| DATA |
'''
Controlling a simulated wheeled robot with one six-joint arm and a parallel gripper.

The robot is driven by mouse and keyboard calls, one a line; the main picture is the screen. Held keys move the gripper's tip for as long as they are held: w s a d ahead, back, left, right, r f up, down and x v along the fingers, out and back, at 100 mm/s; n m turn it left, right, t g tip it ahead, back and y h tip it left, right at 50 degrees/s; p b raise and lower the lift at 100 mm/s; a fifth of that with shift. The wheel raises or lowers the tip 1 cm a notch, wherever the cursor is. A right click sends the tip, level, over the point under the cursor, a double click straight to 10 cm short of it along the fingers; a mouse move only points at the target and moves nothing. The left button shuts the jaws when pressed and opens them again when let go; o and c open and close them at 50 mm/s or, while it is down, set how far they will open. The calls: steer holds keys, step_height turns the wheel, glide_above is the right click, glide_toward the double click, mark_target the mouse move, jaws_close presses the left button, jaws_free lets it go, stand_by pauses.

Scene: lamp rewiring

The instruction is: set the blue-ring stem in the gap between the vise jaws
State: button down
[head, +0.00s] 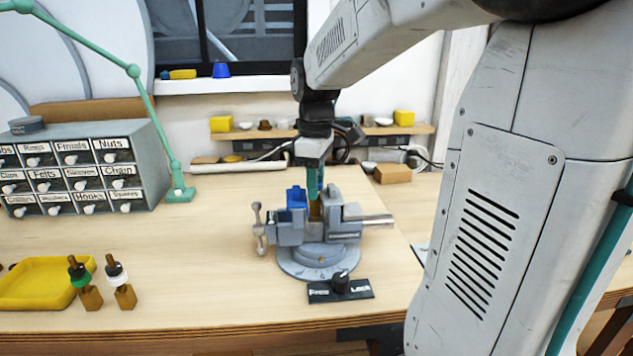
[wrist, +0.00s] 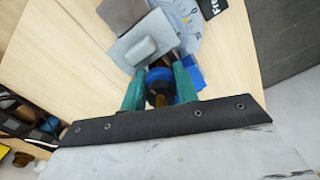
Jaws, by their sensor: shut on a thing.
'''
Reproduce the data above in full, exactly as it is, with the pictures left out.

| OUTPUT BELOW |
Controlling a simulated wheeled robot with one six-joint arm and a parallel gripper.

The robot is driven by mouse and keyboard calls, one a line; the main picture is the screen. Held keys move the gripper's tip for as long as they are held: w s a d ahead, back, left, right, r f up, down and x v along the fingers, out and back, at 100 mm/s; n m turn it left, right, t g tip it ahead, back and y h tip it left, right at 50 degrees/s; p b raise and lower the lift at 100 mm/s; a fifth of that with shift. The wheel raises or lowers the tip 1 cm a notch, wherever the cursor is. A right click sends the tip, level, over the point under the cursor, a double click straight to 10 cm short of it along the fingers; a mouse move only points at the target and moves nothing. The left button shuts the jaws when pressed and opens them again when let go; o and c open and close them at 50 mm/s or, while it is down, set how far they will open. The calls: steer holds keys, step_height turns the wheel, glide_above is the right click, glide_toward the double click, mark_target the mouse move, jaws_close presses the left button, jaws_free lets it go, stand_by pauses.

Scene: lamp rewiring

The instruction is: set the blue-ring stem in the gap between the vise jaws
State: button down
[head, +0.00s] 
[wrist, +0.00s] 
Jaws, by their sensor: shut on a thing.

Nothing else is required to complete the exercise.